Tutto questo è possibile anche grazie all’ottimo lavoro grafico svolto da Takeshi Koike che riesce a ibridare bene il suo stile a quello dello stesso Monkey Punch durante la (ri)creazione grafica dei personaggi: ne escono fuori figure maschili esili e dagli arti allungati in maniera quasi parossistica, accompagnate da figure femminili, sempre procaci, dalle forme volutamente accentuate.
Il colpo d’occhio complessivo finisce così per essere sempre convincente e addirittura elegante anche nella sua assoluta mancanza di sobrietà. La coerenza grafica della serie, quello che potrebbe essere definito come il suo “stile”, salva qualche magagna nell’animazione, non propriamente dinamica, che in altri casi si sarebbe potuta rivelare discretamente fastidiosa.

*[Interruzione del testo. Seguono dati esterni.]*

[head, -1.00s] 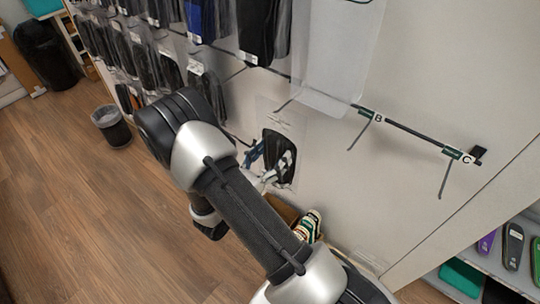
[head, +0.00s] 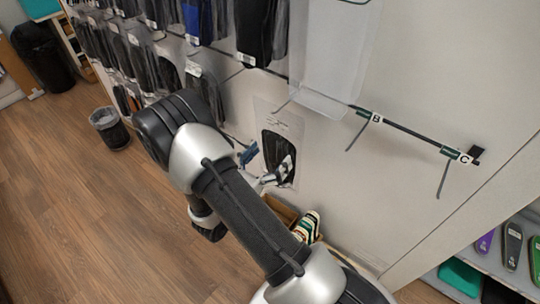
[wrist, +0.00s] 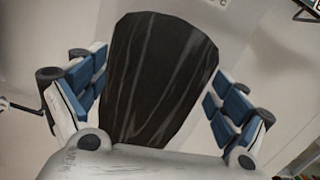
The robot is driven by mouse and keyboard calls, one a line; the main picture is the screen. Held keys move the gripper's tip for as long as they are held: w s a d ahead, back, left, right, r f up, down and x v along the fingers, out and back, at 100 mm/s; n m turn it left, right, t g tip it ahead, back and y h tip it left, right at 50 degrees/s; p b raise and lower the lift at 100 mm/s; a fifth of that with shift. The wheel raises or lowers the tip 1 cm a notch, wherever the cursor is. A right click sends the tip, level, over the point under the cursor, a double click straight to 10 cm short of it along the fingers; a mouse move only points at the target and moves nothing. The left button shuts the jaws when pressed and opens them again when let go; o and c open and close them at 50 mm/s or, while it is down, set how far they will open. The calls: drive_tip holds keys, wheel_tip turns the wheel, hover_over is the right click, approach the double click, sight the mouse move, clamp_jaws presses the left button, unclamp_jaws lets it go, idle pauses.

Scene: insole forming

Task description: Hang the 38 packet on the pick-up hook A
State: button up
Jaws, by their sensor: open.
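A clear packet with a black insole (head: 277,146) hangs upright at the panel, below the left end of the hook rail. Its size number is too small to read. A thin dark hook (head: 284,104) meets the packet's top; its letter is hidden, and I cannot tell for sure that the hook passes through the packet's hole. My gripper (head: 267,163) is open in front of the packet's lower part.
Hook B (head: 357,134) and hook C (head: 443,177) are empty to the right. A clear sheet (head: 335,60) hangs above the rail. Rows of packets (head: 140,55) fill the wall at left. A box with a striped item (head: 308,226) is below. The bin (head: 109,128) stands on the floor.

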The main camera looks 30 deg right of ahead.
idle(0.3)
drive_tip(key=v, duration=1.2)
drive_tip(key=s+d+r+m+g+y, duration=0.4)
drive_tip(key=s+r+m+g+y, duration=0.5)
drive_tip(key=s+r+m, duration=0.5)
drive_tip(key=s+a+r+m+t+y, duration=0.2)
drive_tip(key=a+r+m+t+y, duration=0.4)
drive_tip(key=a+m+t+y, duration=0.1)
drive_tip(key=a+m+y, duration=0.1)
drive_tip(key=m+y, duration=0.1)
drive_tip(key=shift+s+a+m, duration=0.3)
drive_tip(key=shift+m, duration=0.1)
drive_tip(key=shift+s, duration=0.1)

In particolare, mentre cercavo di capire a quali altre influenze poteva avere tratto ispirazione Koike, il pensiero non è potuto fare a meno di volare dalle parti di Guido Crepax e della sua Valentina.

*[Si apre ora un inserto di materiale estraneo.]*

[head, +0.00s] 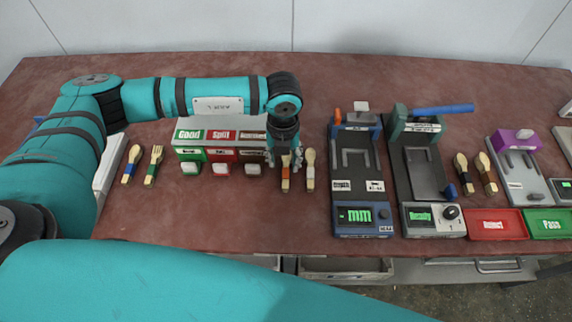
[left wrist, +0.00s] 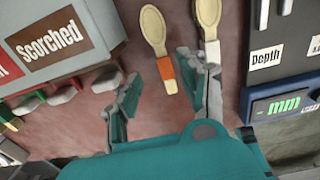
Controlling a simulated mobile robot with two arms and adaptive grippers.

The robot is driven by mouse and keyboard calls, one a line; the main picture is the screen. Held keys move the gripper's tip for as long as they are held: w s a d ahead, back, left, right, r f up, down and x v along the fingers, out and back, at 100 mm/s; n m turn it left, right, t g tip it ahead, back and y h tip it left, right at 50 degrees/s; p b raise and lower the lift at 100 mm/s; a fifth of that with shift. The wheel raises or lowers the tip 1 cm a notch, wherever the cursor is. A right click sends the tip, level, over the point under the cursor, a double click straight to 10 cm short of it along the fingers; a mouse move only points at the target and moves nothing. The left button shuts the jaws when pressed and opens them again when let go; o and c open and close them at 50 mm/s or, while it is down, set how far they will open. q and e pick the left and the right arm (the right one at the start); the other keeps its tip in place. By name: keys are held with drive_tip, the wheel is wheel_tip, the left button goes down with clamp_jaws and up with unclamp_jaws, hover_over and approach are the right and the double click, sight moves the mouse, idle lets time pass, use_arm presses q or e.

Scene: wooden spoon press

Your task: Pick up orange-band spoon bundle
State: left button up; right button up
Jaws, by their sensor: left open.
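The orange-band spoon bundle (head: 286,183) lies on the table just right of the bin box. In the left wrist view the orange-band spoon bundle (left wrist: 153,28) points its pale bowl away from me, with the orange band nearest my fingers. My left gripper (head: 284,158) is above it, pointing down, and partly hides it in the head view. In the left wrist view my left gripper (left wrist: 164,88) is open, with one finger to each side of the bundle's handle end and nothing held. My right gripper is not in view.
A white-band spoon bundle (head: 310,172) lies close on the right; the right finger is near it. The box with Good, Split and Scorched labels (head: 220,123) stands left. A depth gauge (head: 361,210) stands right.

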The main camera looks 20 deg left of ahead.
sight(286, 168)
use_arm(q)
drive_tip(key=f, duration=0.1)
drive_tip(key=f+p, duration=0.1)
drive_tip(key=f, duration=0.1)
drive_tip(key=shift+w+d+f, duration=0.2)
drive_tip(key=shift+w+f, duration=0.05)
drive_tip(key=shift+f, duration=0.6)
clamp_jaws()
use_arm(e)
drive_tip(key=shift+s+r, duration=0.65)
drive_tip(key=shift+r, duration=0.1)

Pur non possedendo alcun elemento utile a fungere da prova in questo parallelismo, è vero che entrambe le serie fumettistiche sorgono più o meno contemporaneamente (nel ’67 Lupin III, nel ’68 Valentina) anche se in parti del globo decisamente differenti, ed entrambe elevano erotismo e psichedelia a elementi ricorrenti.
Ma, pur essendo forse entrambe figlie di una stessa epoca, devo dire che quello che è stato determinante nel farmi ricollegare le due figure è stato un certo gusto per il glamour: il corpo di Fujiko, come quello della giornalista nostrana, è un’opera d’arte in movimento, capace di risultare magnetico in ogni sua esagerazione.

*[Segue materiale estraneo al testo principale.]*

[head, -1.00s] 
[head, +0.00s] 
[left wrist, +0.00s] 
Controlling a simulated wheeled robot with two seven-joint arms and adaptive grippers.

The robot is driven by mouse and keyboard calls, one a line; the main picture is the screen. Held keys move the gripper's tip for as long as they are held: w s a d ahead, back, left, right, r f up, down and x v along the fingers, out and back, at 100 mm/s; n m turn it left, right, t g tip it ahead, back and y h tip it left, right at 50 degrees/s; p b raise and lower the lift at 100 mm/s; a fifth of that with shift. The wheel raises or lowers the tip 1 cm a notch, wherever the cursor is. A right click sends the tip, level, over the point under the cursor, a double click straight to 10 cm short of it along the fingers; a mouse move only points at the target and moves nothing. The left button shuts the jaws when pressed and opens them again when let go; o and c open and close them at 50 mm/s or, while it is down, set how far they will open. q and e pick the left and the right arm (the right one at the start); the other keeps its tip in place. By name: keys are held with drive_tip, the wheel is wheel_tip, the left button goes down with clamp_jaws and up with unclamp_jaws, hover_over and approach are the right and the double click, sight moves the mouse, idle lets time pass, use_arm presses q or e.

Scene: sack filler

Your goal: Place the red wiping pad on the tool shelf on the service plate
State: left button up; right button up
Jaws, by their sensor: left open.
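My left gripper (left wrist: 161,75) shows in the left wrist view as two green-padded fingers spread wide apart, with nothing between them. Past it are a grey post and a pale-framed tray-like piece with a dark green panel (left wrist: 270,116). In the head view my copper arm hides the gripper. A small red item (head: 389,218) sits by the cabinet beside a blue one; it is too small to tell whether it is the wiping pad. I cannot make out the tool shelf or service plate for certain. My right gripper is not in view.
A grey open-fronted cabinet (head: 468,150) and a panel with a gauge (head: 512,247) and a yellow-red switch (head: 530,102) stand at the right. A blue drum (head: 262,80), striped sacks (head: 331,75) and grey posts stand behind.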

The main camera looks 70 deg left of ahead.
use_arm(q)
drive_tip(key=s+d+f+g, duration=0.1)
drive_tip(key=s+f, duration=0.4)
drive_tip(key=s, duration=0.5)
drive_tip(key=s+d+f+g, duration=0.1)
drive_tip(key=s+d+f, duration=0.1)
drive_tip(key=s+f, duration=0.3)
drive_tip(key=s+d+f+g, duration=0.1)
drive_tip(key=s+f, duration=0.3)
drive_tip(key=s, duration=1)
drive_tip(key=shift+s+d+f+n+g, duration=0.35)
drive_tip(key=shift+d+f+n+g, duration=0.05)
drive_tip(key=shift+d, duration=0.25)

Lo stesso Koike si è poi occupato della direzione di LUPIN THE IIIRD Jigen Daisuke no Bohyō – Lupin the IIIrd: Daisuke Jigen’s Gravestone (Lupin III – La lapide di Daisuke Jigen), un lungometraggio animato, che segue gli eventi della serie e che è stato proiettato nei cinema giapponesi diviso in due parti, il 21 e il 27 giugno 2014 (e successivamente raccolto in edizione Home Video).
Più simile stilisticamente a una puntata classica della serie animata, la pellicola si presenta, in ogni caso, come piacevole e ben congegnata e mostra lo scontro fra Jigen, supportato come sempre dall’astuzia di Lupin, e il misterioso killer professionista Yael Okuzaki che ha l’abitudine di occuparsi personalmente delle lapidi per le sue vittime… prima di portare a termine l’incarico.
PICCOLO SPOILER:
Tirando le somme, mi sento di poter affermare che “La donna chiamata Fujiko Mine” è una serie inaspettata e abbastanza spiazzante, che propone una propria personale reinterpretazione del mito di Lupin III, che forse potrà fare storcere il naso agli appassionati più conservatori per qualche scelta ardita ma che ha indubbiamente dimostrato quante cose da dire ci siano ancora sul ladro dalla giacca cangiante e sulla sua singolare cricca.